Imagine how happy Franklin D. Roosevelt would have been if Adolf Hitler had given him a pretext to go to war at Britain’s side in 1940 or ’41. FDR did everything he could to shake a pretext loose. He extended U.S. naval protection against Germany halfway across the Atlantic; he sent Britain weaponry and military missions. Tragically, Hitler refused the bait.

Hitler invaded Poland on Sept. 1, 1939, whereupon Britain declared war on Germany at last, in the cause of Polish freedom. But when Germany finally surrendered, it turned out that Polish freedom had not been preserved after all. Stalinist puppets now ruled in Warsaw. That was a tragedy -- but hardly meant Britain might just as well have skipped World War II. The disappearing WMD, which Saddam (evidently) thought he owned but didn’t, are something like a comedy. But their absence doesn’t mean we could have skipped the liberation of Iraq.

What happens now? We institutionalize the phantom-WMD maneuver. It was all a mistake, but it worked beautifully.

The end of the Cold War brought big changes to the moral universe. Any nation has a duty to alleviate suffering. Any totalitarian dictatorship is a threat to world stability and therefore to the United States.
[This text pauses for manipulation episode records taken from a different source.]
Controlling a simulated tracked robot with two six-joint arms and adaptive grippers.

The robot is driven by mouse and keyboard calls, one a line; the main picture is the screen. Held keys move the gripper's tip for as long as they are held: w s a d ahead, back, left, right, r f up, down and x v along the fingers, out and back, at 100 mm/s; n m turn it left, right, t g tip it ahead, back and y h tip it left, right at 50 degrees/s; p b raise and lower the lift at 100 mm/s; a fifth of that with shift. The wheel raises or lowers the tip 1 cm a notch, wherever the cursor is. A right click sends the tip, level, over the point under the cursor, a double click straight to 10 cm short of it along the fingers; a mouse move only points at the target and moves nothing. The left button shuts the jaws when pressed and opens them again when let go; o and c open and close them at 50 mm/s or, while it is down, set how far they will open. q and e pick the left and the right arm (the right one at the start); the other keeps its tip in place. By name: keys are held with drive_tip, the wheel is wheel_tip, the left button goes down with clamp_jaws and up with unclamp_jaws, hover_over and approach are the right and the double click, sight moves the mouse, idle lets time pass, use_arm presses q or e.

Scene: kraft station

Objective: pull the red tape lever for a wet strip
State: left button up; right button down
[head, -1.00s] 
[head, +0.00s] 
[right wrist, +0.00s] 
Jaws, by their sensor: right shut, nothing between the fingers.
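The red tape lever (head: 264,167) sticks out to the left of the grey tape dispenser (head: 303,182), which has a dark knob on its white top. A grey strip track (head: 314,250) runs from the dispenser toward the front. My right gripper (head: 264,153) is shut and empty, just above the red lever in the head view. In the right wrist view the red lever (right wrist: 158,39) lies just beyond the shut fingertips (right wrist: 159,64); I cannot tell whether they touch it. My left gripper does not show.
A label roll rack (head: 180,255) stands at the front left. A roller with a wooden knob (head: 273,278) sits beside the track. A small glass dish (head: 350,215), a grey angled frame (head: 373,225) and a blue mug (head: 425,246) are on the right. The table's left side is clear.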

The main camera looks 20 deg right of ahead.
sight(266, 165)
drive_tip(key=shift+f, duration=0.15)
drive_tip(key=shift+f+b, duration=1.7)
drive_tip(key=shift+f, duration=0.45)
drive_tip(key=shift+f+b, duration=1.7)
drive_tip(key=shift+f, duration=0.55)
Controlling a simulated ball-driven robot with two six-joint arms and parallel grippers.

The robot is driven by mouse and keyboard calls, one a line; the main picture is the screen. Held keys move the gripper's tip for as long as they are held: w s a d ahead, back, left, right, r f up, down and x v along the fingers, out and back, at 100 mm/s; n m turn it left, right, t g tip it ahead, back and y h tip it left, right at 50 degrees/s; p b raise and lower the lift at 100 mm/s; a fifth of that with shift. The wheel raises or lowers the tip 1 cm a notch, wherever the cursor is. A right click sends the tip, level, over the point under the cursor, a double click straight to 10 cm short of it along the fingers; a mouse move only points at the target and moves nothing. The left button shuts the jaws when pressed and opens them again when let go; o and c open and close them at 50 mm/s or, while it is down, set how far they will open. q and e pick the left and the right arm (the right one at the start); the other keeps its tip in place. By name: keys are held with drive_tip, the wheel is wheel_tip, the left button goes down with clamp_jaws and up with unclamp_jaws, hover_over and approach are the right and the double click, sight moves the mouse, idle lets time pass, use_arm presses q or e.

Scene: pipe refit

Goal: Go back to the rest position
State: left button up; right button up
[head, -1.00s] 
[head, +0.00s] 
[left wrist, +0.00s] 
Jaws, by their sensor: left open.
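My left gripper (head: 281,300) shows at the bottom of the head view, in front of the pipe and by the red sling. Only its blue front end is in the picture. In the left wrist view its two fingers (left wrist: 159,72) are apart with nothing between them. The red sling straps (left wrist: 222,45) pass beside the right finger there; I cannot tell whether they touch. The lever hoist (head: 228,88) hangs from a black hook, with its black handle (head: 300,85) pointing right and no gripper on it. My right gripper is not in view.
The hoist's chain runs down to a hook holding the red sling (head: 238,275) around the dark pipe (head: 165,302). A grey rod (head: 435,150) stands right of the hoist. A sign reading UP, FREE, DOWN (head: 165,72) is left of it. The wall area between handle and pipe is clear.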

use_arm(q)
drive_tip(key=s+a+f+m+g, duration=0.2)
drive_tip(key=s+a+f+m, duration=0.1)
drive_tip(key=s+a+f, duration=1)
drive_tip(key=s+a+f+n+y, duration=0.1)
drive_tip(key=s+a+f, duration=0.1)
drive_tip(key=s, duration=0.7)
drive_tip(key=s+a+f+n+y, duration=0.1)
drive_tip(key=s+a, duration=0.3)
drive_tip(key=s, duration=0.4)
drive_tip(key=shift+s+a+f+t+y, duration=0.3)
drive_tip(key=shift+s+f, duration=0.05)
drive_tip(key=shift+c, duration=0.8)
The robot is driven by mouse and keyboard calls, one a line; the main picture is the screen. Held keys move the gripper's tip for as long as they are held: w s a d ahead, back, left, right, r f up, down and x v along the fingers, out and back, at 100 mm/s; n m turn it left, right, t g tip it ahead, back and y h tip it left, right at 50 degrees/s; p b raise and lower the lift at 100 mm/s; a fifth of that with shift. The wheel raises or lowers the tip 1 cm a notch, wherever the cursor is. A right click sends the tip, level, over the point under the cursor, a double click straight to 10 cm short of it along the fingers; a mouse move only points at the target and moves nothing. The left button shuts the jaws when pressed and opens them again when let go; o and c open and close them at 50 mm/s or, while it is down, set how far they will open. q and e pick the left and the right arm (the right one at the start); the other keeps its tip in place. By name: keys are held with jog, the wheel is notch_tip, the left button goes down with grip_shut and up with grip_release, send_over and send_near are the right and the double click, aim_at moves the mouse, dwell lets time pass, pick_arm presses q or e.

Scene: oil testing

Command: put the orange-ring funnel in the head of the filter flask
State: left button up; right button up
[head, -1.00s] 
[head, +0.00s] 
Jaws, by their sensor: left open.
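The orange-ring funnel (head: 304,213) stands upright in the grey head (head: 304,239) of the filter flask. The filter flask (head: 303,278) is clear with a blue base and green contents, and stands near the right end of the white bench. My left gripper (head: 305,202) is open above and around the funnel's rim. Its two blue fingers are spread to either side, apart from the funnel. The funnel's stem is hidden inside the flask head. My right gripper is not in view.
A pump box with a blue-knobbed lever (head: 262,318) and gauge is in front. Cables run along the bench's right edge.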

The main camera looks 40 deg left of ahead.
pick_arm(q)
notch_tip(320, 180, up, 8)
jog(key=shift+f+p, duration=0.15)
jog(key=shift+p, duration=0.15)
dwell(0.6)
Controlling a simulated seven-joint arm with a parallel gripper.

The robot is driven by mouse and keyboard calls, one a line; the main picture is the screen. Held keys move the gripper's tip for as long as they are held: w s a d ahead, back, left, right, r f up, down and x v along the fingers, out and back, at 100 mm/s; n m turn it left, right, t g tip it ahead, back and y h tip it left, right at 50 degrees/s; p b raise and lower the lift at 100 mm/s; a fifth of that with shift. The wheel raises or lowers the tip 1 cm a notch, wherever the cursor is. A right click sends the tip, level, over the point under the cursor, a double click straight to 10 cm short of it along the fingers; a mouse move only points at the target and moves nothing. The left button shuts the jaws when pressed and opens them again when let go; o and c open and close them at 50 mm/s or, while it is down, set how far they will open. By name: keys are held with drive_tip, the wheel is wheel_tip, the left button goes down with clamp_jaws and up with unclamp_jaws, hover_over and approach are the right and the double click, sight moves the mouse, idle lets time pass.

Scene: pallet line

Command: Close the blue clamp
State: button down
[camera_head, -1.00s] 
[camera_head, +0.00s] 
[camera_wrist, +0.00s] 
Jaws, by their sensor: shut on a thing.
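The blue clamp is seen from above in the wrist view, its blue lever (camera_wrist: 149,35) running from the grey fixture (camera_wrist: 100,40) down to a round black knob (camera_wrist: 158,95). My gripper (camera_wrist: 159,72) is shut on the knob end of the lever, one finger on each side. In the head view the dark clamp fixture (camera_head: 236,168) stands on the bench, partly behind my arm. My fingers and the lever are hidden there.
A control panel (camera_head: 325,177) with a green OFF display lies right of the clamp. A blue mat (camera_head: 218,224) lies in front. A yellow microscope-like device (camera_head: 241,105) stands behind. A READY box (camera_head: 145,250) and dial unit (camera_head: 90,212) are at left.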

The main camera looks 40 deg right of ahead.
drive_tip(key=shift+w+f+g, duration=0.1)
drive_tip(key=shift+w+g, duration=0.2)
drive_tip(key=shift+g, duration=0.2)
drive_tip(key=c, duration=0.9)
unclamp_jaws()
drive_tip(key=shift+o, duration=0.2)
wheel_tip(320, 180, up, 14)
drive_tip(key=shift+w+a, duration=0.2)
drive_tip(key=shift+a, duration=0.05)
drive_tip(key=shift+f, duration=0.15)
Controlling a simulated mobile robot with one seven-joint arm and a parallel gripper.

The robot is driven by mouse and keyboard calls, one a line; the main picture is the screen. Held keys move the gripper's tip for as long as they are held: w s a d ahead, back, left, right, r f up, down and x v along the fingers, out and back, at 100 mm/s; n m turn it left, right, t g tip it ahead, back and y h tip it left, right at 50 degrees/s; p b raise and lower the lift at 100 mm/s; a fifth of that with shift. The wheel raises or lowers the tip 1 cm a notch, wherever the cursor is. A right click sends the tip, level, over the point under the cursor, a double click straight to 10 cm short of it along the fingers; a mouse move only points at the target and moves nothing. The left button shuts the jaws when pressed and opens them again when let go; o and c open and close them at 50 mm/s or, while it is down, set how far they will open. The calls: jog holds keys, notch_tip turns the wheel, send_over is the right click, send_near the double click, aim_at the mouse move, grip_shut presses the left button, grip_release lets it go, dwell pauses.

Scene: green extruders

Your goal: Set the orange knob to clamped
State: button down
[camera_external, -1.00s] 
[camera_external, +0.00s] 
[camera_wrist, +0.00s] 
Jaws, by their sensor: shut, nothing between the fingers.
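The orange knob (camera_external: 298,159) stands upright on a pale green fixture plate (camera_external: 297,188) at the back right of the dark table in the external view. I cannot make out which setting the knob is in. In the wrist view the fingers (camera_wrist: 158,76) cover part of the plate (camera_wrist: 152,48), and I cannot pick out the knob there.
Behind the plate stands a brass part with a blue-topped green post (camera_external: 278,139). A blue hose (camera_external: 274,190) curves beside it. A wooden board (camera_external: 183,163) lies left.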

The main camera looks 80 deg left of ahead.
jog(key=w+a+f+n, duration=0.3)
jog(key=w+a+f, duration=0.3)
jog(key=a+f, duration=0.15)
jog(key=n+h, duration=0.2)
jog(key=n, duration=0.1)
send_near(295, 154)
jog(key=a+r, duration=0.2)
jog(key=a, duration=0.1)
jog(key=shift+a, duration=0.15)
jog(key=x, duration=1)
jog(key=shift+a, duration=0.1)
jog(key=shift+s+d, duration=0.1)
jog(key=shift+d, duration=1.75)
Yet the Hippocratic Oath applies: If forcibly removing a tyrant generates more net suffering than leaving him, leave him.

The end of the Cold War greatly expanded our scope of action and, therefore, our moral obligations. How do we react to our new, expanded duties? Today there are lots of tyrannized nations we could liberate without provoking world war. But we can’t march into them all, all at once. What procedure do we follow?

The Bush method. We publish an official list of tyrants we consider it our moral duty to overthrow. The implied next sentence is obvious: Give us an excuse and we’ll do it. Play games with the U.N.; show us your true colors. Meanwhile, we might pray for the strange, accidental wisdom to make another providential mistake.